Kaminari, I don't think I agree with your premise. Now I must admit, I joined the XP community as a user at 6.0 beta, so my viewpoint may be skewed, but...

- It seems to me that authors left the community during v6 (from v5) due to a series of really harsh backward compatibility rulings - that is, a number of parts of the authoring platform changed with no backward compatibility.

My first add-on for X-Plane was a converter that automated merging airplane textures from many to one. But it was never built into the sim, the screen size changed (broken panels), the mesh density changed (broken ENVs), and the OBJ format changed to atlasing (broken objects).

This has nothing to do with eye candy -- all of those features could have been done WITHOUT dropping backward compatibility.

- When I talk with current authors of advanced planes now, they have a mix of hardware - some are still stuck with G4s and G5s, some have high-end PCs. I do not see a correlation between hw and authors creativity...people are doing great work on a wide range of machines.

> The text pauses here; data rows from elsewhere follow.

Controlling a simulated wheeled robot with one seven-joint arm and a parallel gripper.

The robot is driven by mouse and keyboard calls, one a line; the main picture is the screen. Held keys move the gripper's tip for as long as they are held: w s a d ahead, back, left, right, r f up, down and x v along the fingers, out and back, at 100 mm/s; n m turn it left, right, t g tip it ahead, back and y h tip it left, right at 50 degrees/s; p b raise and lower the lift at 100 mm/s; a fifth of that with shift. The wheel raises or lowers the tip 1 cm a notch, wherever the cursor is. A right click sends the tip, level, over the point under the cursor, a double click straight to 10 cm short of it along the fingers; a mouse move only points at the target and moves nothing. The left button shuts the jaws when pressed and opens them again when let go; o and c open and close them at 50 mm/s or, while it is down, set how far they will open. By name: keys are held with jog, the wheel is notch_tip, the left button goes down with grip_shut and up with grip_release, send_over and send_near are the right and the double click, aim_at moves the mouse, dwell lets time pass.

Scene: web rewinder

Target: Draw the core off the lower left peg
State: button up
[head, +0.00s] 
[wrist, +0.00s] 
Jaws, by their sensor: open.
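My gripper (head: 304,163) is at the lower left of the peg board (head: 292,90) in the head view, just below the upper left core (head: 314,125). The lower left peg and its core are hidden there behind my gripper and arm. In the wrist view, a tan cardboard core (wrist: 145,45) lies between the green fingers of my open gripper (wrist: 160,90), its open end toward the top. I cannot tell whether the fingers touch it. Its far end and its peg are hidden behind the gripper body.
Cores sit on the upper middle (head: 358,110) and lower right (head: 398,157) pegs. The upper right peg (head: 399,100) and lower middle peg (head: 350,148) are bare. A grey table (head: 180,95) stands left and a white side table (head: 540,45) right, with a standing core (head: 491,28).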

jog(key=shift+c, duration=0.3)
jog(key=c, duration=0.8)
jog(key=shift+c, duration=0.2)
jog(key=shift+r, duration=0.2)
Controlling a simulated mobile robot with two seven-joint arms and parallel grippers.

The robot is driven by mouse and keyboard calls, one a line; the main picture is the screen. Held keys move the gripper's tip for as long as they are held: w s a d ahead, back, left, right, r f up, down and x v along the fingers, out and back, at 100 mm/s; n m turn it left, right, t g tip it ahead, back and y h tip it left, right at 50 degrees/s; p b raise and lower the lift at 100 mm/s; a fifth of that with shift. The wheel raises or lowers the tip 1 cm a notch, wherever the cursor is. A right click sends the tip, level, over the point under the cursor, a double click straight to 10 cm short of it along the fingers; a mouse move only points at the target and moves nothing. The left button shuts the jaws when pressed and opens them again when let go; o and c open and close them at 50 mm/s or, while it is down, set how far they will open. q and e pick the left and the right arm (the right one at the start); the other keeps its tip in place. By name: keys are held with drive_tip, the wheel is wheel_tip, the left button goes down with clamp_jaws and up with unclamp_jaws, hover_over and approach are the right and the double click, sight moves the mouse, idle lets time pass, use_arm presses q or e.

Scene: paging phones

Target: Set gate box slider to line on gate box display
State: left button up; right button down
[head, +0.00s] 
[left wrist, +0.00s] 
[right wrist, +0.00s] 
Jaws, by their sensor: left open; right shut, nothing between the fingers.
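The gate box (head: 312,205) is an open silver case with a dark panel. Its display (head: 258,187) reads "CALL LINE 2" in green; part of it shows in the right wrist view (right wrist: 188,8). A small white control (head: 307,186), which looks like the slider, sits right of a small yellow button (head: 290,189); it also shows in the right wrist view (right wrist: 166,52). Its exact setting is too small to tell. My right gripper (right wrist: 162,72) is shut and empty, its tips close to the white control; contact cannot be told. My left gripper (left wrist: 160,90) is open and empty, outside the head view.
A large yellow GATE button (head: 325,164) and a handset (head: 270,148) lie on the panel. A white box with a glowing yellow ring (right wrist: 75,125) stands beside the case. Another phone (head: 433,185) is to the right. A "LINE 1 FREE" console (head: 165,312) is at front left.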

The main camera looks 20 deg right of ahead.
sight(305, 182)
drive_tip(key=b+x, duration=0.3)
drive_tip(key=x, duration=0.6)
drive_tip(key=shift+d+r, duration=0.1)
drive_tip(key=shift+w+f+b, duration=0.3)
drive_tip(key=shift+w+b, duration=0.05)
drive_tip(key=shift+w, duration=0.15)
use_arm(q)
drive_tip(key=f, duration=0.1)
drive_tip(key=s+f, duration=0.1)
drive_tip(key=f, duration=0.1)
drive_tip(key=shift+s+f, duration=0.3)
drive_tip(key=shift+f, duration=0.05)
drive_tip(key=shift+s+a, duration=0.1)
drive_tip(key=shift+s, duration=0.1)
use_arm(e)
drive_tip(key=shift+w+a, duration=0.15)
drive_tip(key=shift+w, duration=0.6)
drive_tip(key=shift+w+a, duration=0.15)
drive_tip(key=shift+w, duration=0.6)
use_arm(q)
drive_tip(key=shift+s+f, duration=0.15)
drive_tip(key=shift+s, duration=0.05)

- Finally, the airplane creation process is a LOT more complicated...I expect to see fewer top-notch airplanes for v9 than v5 because "top notch" is a lot higher - fewer have the skills to do this, and each plane takes a lot more time.

Sergio is working on v9 planes now -- his last serious plane work was for v5. He's had to relearn almost everything.

Finally for those calling on us to drop the G4, the 2-d panel systems is still (depsite a lot of features relatively inexpensive hw-wise...and I have users making new 2-d panels with generic instruments (920 users) on old hardware. There is more to the sim than just rendering features that require hardware.